Trimmed from assets/task_7.json in this repo. The full task has 9 retrieval/computation nodes — hops 1 and 2 each fan out across three yearly datasets. Node 1's fact is shown verbatim, with the import lines compacted on a single line for readability.

Metrics

We report end-to-end performance using Exact Match (EM) against the ground-truth answer (verified by multiple annotators), together with the wall-clock runtime and dollar cost per task. To study the role of search separately from reasoning, we additionally evaluate dataset-level precision, recall, and F1 on two dataset collections induced by the agent's traces:

End-to-end

  • EM — Exact Match against the gold answer (↑)
  • Runtime — wall-clock seconds per task (↓)
  • Cost — US dollars per task (↓)

Accessed set D_acc

  • Precision vs D*
  • Recall vs D*
  • F1 vs D*

Datasets the agent opened or queried while constructing its answer.

Retrieval set D_ret

  • Precision vs D*
  • Recall vs D*
  • F1 vs D*

Union of dataset IDs the agent had access to via discovery, regardless of whether they were used.

Why both D_ret and D_acc?

The gap between D_ret and D_acc can be interpreted as reasoning failure — the agent surfaced the relevant document but did not actually use it.
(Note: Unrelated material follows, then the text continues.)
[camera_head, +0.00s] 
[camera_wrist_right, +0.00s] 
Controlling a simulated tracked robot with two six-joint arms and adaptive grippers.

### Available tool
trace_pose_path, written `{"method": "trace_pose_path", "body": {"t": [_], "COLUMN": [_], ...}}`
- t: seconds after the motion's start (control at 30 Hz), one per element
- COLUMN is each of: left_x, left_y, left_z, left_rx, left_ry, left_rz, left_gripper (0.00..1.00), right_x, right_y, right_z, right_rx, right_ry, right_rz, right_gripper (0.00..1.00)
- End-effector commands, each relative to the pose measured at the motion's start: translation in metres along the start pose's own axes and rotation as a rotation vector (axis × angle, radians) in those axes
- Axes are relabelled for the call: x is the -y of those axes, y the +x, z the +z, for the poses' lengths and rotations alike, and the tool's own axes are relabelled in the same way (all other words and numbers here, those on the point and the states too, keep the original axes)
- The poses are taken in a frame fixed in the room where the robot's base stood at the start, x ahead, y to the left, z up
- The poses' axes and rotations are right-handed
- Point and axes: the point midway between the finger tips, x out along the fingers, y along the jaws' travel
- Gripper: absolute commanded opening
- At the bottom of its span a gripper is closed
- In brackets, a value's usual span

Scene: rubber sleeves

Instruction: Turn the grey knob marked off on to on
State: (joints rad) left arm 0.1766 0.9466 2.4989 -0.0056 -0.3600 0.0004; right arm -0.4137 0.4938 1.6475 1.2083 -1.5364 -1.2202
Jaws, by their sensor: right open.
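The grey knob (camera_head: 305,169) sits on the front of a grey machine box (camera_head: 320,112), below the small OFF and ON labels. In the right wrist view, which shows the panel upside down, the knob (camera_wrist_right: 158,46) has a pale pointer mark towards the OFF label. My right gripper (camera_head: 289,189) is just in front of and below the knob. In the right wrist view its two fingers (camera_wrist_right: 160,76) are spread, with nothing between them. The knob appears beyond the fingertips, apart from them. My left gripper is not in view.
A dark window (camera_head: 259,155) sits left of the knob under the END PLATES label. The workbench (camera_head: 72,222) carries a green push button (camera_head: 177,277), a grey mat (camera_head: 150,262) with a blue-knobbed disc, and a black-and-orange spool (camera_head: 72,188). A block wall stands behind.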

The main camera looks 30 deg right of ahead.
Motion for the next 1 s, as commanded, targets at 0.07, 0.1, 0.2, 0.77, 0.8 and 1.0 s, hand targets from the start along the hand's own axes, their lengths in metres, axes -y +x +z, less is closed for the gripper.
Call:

Low recall on D_ret can be interpreted as search failure — the agent was not able to pinpoint what to query to find the relevant documents at all.

Why is it hard?

Challenge 1

Missing evidence and high search density

The agent must identify which documents contain the required evidence inside a collection where even enumerating candidate names is prohibitively expensive — over one million candidates per task.

Challenge 2

Abundance and heterogeneity

The collection mixes kilobyte text files with gigabyte-scale tables, structured and unstructured formats, and separates each table from its metadata into different documents.

Challenge 3

Exploratory planning and high reasoning density

Tasks require an average of 7.67 documents (vs ~2–4 in prior multi-hop benchmarks). The agent must repeatedly reason about what is missing, propose targeted queries, and verify evidence before synthesizing an answer.